Frequently Asked Questions

Can I use both agent types simultaneously?

Yes. You can have self-hosted agents for your primary workloads while using shared agents as a fallback. Configure this in your endpoint settings under "Fallback Options."

What happens if my agent goes offline?

When an agent disconnects, it enters the disconnected state. Requests are routed to other available agents. If no agents are available and fallback is enabled, requests go to shared agents. If fallback is disabled, requests are queued until an agent becomes available.

How do I migrate from shared to self-hosted?

Generate a join key from the Agents dashboard, deploy an agent on your infrastructure using the Xerotier.ai agent Docker image, start the agent with the join key, and it will register and become available for routing. Your endpoints automatically start using your agent.

Are my requests visible to other users on shared agents?

No. Even on shared agents, requests are isolated. Each request runs in a sandboxed environment, memory is cleared between requests, network access is restricted to your project, and logs and metrics are project-scoped.

What hardware do I need for self-hosting?

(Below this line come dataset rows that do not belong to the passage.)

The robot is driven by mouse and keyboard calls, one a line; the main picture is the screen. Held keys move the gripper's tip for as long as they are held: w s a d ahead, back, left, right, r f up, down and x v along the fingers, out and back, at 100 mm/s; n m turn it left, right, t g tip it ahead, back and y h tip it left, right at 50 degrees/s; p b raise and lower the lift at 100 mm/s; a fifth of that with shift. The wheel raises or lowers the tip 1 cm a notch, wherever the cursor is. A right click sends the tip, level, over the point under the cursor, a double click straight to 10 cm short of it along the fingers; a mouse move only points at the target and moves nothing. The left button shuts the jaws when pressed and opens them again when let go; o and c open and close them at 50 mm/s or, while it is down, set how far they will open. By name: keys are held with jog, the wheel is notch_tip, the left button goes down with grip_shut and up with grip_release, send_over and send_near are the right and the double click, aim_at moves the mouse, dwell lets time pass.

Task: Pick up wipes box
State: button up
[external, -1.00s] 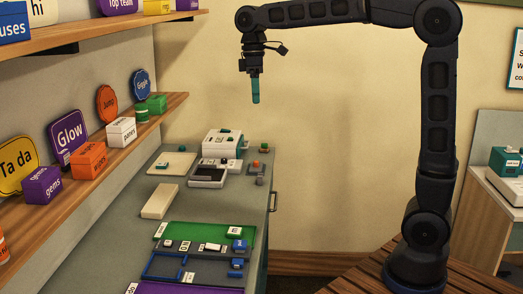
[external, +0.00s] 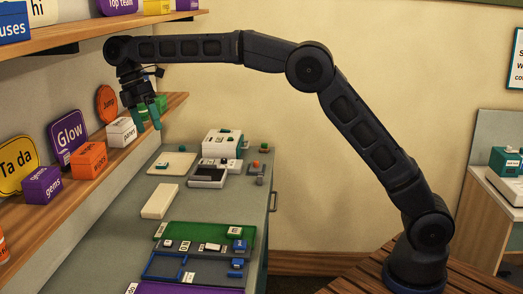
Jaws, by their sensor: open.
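An orange box (external: 88,159), whose small label seems to read "wipes", sits on the lower wall shelf at the left. It stands between a purple box (external: 43,184) and a white box (external: 121,131). My gripper (external: 147,119) points down with its teal fingers apart and nothing between them. In the picture it is to the right of and above the orange box, close beside the white box. I cannot tell whether it is over the shelf or in front of it.
The lower shelf (external: 75,190) also bears round and shaped signs, including an orange disc (external: 107,103) and a purple sign (external: 69,139). The upper shelf (external: 100,35) is above my gripper. A grey counter (external: 204,205) with trays and small boxes lies below.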

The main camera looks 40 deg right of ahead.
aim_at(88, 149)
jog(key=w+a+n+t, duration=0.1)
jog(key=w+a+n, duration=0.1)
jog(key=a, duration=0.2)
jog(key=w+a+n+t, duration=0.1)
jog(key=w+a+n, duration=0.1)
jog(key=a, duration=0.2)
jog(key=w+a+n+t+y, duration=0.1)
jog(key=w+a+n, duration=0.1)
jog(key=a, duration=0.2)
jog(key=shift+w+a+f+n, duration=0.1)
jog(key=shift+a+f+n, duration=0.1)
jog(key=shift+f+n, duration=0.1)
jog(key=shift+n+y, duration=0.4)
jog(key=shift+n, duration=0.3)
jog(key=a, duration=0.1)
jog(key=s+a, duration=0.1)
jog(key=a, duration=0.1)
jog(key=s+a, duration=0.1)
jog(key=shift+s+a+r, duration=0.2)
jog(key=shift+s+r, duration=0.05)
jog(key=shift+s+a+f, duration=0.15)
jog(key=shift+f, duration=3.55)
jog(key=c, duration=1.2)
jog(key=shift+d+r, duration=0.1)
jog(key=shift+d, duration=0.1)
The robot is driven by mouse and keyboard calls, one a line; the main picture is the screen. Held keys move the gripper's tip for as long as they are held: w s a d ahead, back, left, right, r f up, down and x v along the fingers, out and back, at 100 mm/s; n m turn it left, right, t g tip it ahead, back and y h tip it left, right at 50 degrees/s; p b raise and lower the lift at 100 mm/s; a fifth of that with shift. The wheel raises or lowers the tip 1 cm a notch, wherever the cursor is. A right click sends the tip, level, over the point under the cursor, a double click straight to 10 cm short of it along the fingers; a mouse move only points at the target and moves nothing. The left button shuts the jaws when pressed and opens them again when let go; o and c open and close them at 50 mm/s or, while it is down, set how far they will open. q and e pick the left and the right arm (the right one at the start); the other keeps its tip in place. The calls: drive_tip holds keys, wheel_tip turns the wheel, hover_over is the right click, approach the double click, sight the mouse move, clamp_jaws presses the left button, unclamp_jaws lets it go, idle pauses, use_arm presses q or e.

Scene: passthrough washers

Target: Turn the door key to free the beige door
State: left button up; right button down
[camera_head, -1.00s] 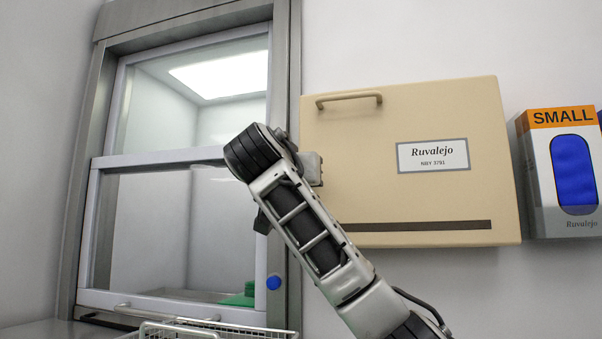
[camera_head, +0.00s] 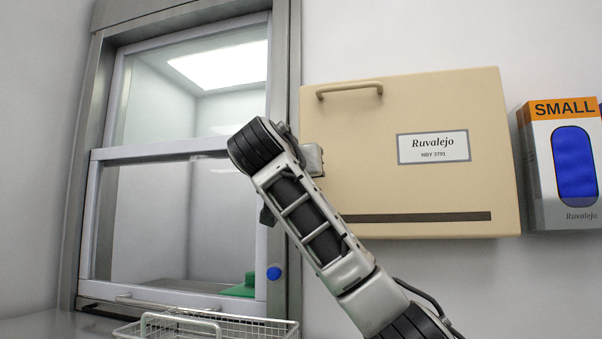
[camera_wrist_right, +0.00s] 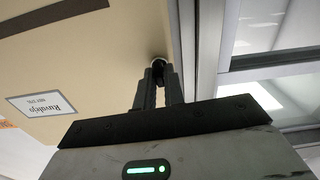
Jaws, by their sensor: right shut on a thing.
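The beige door (camera_head: 360,190) is the closed front of a wall cabinet with a bar handle near its top and a "Ruvalejo" label. It also fills the left of the right wrist view (camera_wrist_right: 90,65). My right arm crosses its left edge in the head view and hides my right gripper's fingers. In the wrist view my right gripper (camera_wrist_right: 158,75) is shut on the door key (camera_wrist_right: 158,61), at a small round dark fitting on the door face near its edge. The key is mostly hidden between the fingers, so I cannot tell its angle. My left gripper is not in view.
Left of the cabinet is a metal-framed hatch with a sliding glass sash (camera_head: 180,155) and a blue button (camera_head: 274,273). A wire basket (camera_head: 205,325) stands below it. A glove box marked "SMALL" (camera_head: 560,165) hangs right of the cabinet.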

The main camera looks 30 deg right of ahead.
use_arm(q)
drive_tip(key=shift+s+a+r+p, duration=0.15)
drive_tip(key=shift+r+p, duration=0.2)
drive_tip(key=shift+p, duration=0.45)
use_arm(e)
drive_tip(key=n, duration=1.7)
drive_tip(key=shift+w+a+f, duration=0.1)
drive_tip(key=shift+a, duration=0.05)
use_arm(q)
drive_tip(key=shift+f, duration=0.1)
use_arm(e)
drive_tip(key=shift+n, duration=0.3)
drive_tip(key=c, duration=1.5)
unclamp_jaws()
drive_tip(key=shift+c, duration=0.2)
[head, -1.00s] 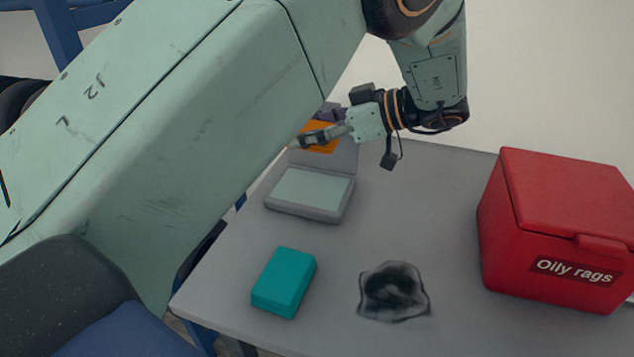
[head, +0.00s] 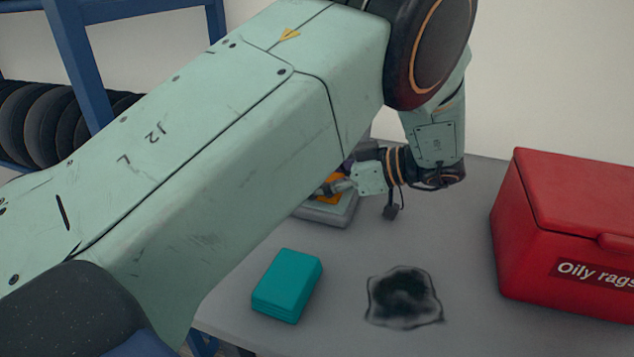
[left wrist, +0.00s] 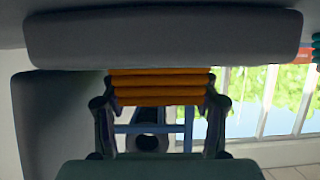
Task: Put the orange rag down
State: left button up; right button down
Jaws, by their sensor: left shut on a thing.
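The orange rag (head: 331,188) is in my left gripper (head: 334,187), over the light grey open-lidded device (head: 330,215) on the table. My arm hides much of the rag and the device. I cannot tell in the head view whether the rag touches the device. In the left wrist view, the rag (left wrist: 160,86) shows as folded orange layers between the fingers of my left gripper (left wrist: 160,100). My right gripper is not in view.
A red bin (head: 570,225) labelled "Oily rags" stands at right, lid closed. Tires (head: 50,125) sit on a blue rack behind. Table between cloth and bin is bare.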

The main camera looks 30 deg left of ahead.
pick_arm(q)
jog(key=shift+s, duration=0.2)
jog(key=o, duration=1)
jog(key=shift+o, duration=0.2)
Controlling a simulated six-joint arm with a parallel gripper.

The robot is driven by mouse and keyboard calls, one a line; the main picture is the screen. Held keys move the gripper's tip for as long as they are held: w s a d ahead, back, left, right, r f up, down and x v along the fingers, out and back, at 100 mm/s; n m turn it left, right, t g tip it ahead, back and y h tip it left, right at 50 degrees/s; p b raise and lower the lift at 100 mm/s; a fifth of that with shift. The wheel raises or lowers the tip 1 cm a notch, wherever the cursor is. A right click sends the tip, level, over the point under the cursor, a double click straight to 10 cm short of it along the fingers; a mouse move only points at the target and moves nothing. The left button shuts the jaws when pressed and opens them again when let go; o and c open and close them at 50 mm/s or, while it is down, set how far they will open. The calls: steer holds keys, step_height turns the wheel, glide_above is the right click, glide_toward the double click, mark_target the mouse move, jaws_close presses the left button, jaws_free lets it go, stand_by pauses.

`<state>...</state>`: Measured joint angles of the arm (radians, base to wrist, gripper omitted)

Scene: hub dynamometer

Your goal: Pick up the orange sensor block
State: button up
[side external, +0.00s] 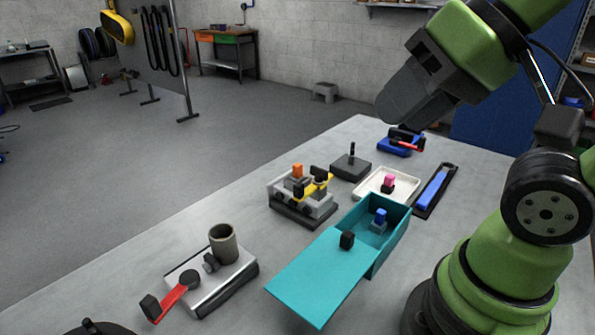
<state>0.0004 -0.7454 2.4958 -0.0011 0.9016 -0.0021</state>
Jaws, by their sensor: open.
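A small orange block (297,170), which looks like the orange sensor block, sits upright on top of a grey fixture (300,204) near the middle of the table. A yellow lever and black knobs lie close to its right on the same fixture. My gripper (395,115) is open, high above the back right part of the table. It is well apart from the orange block, up and to the right of it. The gap between its fingers is hard to make out from this side.
A white tray (405,185) with a pink block, a dark block with a post (350,168), and a blue-handled tool (433,190) lie behind. A silver fixture (213,282) with a red lever stands front left.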

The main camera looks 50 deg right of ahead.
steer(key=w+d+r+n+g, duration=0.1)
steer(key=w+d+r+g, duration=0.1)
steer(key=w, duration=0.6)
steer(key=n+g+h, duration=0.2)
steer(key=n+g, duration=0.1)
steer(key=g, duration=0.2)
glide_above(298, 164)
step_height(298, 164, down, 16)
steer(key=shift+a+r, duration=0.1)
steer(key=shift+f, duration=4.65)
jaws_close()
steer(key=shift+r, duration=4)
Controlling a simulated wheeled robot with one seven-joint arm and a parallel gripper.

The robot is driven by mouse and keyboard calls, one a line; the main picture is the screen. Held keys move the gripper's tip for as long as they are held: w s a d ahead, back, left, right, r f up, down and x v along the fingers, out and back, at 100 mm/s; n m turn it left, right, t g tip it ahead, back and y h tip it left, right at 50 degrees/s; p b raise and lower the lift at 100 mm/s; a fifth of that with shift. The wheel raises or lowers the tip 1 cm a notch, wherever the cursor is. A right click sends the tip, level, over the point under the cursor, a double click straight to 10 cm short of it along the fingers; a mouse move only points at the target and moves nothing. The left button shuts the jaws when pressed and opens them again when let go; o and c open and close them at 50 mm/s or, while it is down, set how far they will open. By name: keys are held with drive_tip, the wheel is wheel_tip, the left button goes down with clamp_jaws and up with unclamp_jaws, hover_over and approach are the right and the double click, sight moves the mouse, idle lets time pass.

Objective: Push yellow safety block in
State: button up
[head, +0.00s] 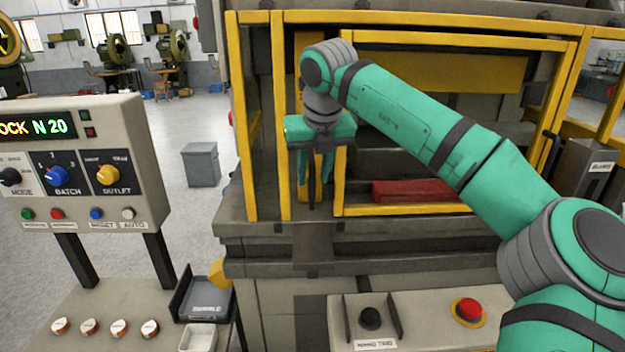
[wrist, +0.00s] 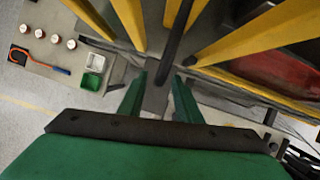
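A small yellow block (head: 217,272) shows at the left side of the press, just below its ledge and beside a dark tray. It is partly hidden, and I cannot tell how far it sticks out. I cannot pick it out in the wrist view. My gripper (head: 315,180) points down in front of the yellow-framed press opening, well above and to the right of the block. Its fingers are apart, also in the wrist view (wrist: 158,80). A dark upright bar (wrist: 177,45) stands by the fingertips; I cannot tell whether they touch it.
Yellow guard frames (head: 279,120) stand around the gripper. A red block (head: 425,190) lies inside the press. A control panel (head: 85,165) stands at left, above a bench with several white-topped knobs. A red button (head: 468,309) is at front right.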

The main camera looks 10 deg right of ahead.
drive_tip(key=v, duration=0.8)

Requirements depend on your model and workload. GPU agents need an NVIDIA GPU with CUDA support (vLLM compatible). CPU agents need a modern x86_64 CPU. You also need sufficient RAM to load your models, a stable network connection, and Docker with GPU passthrough for GPU agents.

Can I run multiple agents?

Yes. Running multiple agents provides redundancy (requests continue if one agent fails), scaling (handle more concurrent requests), and geographic distribution (deploy agents closer to your users).

How do join keys work?

Join keys are signed JWT tokens that contain the project ID, region, tier ID, and expiration time. The token is verified by the Router when an agent connects. Once used, the join key is invalidated and cannot be reused.

What regions can agents serve?

Regions are configured when generating the join key. The region string can be up to 24 ASCII characters and is free-form (you define your own naming scheme). It is used for routing decisions and can match or differ from your physical location.